My Proxmox Cluster storage overview. — My cluster storage overview.

By running commands pvs, vgs and lvs on the target node we see that it already has proper physical volume (nvme0n1p3), volume group (pve) and logical volumes (data, root and swap) configured:

Basic Proxmox volume configuration. — Default PVS, VGS and LVS on a freshly installed node.

(The picture quality is what it is, and the display is dirty. It shouldn't matter.)

Resizing pve-root and pve-data to my liking

This part must be done in a live Linux environment (I'd recommend GRML) since the operations cannot be done on disks that are currently in use (so no running these from Proxmox installation itself).

One thing I'd still like to do is to shrink the root volume and expand the data volume to make as much space available to guests as possible. To put it simple, this can be achieved by executing the following commands:

lvm vgchange -a y                          (Activate the LVM)
e2fsck -f /dev/mapper/pve-root             (Check the root file system)
e2fsck -f /dev/mapper/pve-data             (Check the data file system)
resize2fs -f /dev/mapper/pve-root 40G      (Shrink the root FS to 40 GB)
lvm lvreduce -L40G /dev/mapper/pve-root    (Reduce the Logical Volume to 40 GB)
lvm lvextend -l +100%FREE /dev/mapper/pve-data    (Extend the data LV)
resize2fs /dev/mapper/pve-data             (Expand the data FS)

In case of a brand new installation without a file system on pve-data running both e2fsck and resize2fs on pve-data will result in errors. These should not matter since the file system for pve-data gets created later.

Now reboot back to the actual Proxmox installation and check sizes of the logical volumes with lvs.

Configuring the NAS storage

The NAS storage configuration will actually be restored automatically from the cluster so there is no need to do anything to it right now. How nice and simple.

Restoring necessary configs

Required configs

For the sake of simplicity I've backed up the config directories and files to a USB stick before reinstalling Proxmox. I've already mounted the stick to /mnt/backups.

Let's first restore the root rsa key pair to get our previous identity back:

cp /mnt/backups/root/.ssh/id* /root/.ssh/

After that let's move on to the actual Proxmox configs. There are only one directory and one file needed to be copied:

cp -r /mnt/backups/etc/corosync/ /etc/
cp /mnt/backups/etc/corosync/corosync.conf /etc/pve/

Please note that we deliberately copy the corosync.conf to /etc/pve/ as Proxmox expects that.

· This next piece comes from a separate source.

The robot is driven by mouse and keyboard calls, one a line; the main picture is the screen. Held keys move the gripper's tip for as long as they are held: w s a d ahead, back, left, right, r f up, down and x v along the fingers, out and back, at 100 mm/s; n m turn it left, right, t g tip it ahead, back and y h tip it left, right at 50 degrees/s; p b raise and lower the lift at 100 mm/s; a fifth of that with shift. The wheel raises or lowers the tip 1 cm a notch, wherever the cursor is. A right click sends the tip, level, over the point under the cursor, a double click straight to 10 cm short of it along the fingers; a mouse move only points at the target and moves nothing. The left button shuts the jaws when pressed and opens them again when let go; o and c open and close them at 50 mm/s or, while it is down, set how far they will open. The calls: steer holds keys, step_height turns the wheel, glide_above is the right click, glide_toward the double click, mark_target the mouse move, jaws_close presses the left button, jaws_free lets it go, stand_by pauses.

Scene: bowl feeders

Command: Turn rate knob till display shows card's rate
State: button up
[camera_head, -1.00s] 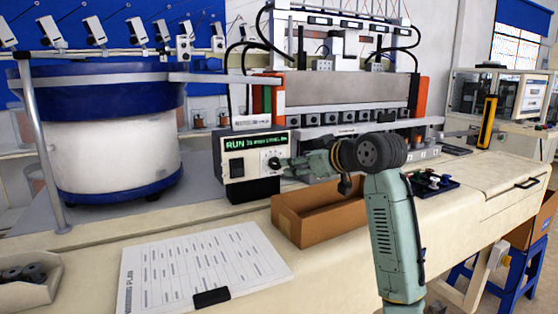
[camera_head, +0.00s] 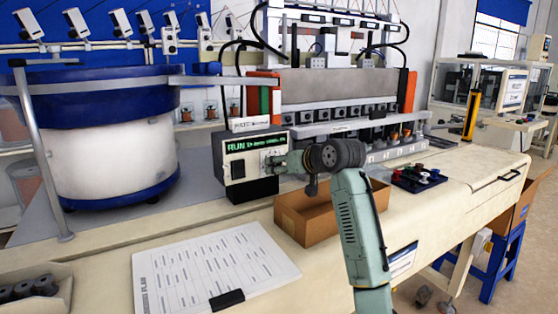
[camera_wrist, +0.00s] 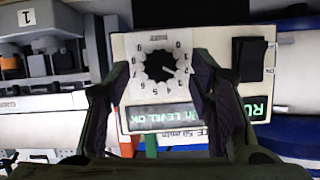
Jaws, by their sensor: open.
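The controller box (camera_head: 236,168) stands upright on the bench, with a lit green display (camera_head: 256,143) across its top. The display reads RUN, then smaller text I cannot read; the wrist view shows "LEVEL OK" upside down. The black rate knob (camera_wrist: 160,67) sits in a white numbered dial in the wrist view. My gripper (camera_wrist: 160,78) is open, with one finger on each side of the knob; contact is unclear. In the head view my gripper (camera_head: 276,161) hides the knob. A small card (camera_head: 250,123) is on top of the box; in the wrist view its text partly reads 50 per min.
A black rocker switch (camera_wrist: 249,60) is beside the dial. An open cardboard box (camera_head: 308,228) sits below my gripper. The blue and white bowl feeder (camera_head: 115,150) is left of the controller. A printed plan sheet (camera_head: 215,265) lies in front. A dark parts tray (camera_head: 418,180) is at right.

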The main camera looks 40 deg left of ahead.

The basic restore is now done and you might unmount the backup stick and restart services corosync and pve-cluster (instructions at the end). Since my environment is a bit different from "the standard" one, I still need to restore some networking configurations before going on with rebooting the node.

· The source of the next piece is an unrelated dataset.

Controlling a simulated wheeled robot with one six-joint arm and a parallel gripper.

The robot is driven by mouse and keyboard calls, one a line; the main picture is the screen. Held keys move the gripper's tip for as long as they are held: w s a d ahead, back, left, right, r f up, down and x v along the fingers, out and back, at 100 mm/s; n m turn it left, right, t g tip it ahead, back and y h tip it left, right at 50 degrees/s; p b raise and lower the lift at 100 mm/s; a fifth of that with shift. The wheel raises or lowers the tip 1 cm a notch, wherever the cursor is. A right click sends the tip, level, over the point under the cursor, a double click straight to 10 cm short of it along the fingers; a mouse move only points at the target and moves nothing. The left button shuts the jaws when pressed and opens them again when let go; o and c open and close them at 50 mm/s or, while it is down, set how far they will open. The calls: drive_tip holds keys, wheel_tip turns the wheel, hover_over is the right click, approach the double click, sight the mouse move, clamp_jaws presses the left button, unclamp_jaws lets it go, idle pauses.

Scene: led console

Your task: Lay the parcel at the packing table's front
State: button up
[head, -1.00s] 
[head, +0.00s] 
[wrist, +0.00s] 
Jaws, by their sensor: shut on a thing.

Restoring networking since my environment is a bit customised

From the same back up USB stick I also want to restore the interfaces config. This will be different from yours (quite probably you don't even need to restore this), but as a reference I'll include it here as well.

In my case it's enough to just copy the interfaces file from the USB stick:

cp /mnt/backups/etc/network/interfaces /etc/network/

And for you interested in what kind of configurations I have there, here you go:

auto lo
iface lo inet loopback

iface eno1 inet manual

auto vmbr0
iface vmbr0 inet manual
        bridge-ports eno1
        bridge-stp off
        bridge-fd 0
        bridge-vlan-aware yes
        bridge-vids 2-4094

auto vmbr0.10
iface vmbr0.10 inet static
        address 192.168.10.61/24
        gateway 192.168.10.1

As you can see the only interface in that node is made VLAN-aware and the virtual management interface is placed on VLAN 10.

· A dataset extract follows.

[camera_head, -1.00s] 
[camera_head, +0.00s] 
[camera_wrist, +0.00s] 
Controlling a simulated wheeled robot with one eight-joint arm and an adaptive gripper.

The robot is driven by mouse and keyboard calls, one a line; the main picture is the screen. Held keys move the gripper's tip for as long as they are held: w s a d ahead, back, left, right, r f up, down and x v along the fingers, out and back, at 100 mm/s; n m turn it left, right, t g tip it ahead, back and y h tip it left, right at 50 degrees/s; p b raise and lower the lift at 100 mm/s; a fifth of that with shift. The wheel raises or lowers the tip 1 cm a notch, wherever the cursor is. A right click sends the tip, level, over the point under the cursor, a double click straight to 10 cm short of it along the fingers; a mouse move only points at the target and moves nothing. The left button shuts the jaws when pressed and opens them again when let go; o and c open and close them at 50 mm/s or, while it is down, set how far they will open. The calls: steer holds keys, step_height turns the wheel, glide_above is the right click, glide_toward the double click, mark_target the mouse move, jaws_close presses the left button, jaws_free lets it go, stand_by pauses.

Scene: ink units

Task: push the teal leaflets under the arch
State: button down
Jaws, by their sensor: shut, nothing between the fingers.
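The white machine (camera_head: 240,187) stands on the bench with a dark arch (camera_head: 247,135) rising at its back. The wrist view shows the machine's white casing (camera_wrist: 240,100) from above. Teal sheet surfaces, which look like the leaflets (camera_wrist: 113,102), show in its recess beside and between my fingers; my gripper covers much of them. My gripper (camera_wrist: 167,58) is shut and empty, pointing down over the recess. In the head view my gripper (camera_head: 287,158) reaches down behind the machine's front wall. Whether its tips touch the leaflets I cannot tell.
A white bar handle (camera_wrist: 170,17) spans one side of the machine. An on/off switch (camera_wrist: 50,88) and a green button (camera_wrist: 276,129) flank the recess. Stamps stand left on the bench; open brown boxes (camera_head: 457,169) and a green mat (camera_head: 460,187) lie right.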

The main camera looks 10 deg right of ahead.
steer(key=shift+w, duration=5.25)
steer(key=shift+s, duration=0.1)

Now that these are in place let's unmount the backup stick and restart networking.

Restart corosync and pve-cluster services

The last thing to do is to restart the corosync and pve-cluster services:

systemctl restart corosync pve-cluster

The node should pop right back to the existing cluster and provision configurations automatically. In case you get the _tls_process_servercertificate: certificate verify failed error when accessing the web interface, then the certificates need refreshing. That's easily done by running pvecm updatecerts on the node after it has rejoined the cluster, and rebooting the system.

Next steps

In my case, where I have two Proxmox nodes in a cluster, I also had to perform some additional steps which I'll go through here quickly.

My cluster consists of nodes named:

Lithium: lithium.local.lan / 192.168.10.61 (the target machine in this guide)
Sodium: sodium.local.lan / 192.168.10.62

The additional steps performed:

Lithium: I disabled the pve-enterprise repository and added the no-subscription one instead. This can easily be done in the web gui at `node->Updates->Repositories'.
Lithium: Ran /usr/bin/ssh -e none -o 'HostKeyAlias=sodium' root@192.168.10.62 /bin/true to add node Sodium back to ssh_known_hosts of Lithium.
Sodium: Ran /usr/bin/ssh -e none -o 'HostKeyAlias=lithium' root@192.168.10.61 /bin/true to add node Lithium back to ssh_known_hosts of Sodium.

Everything should now be in order and you may start restoring those VMs and containers back to the node.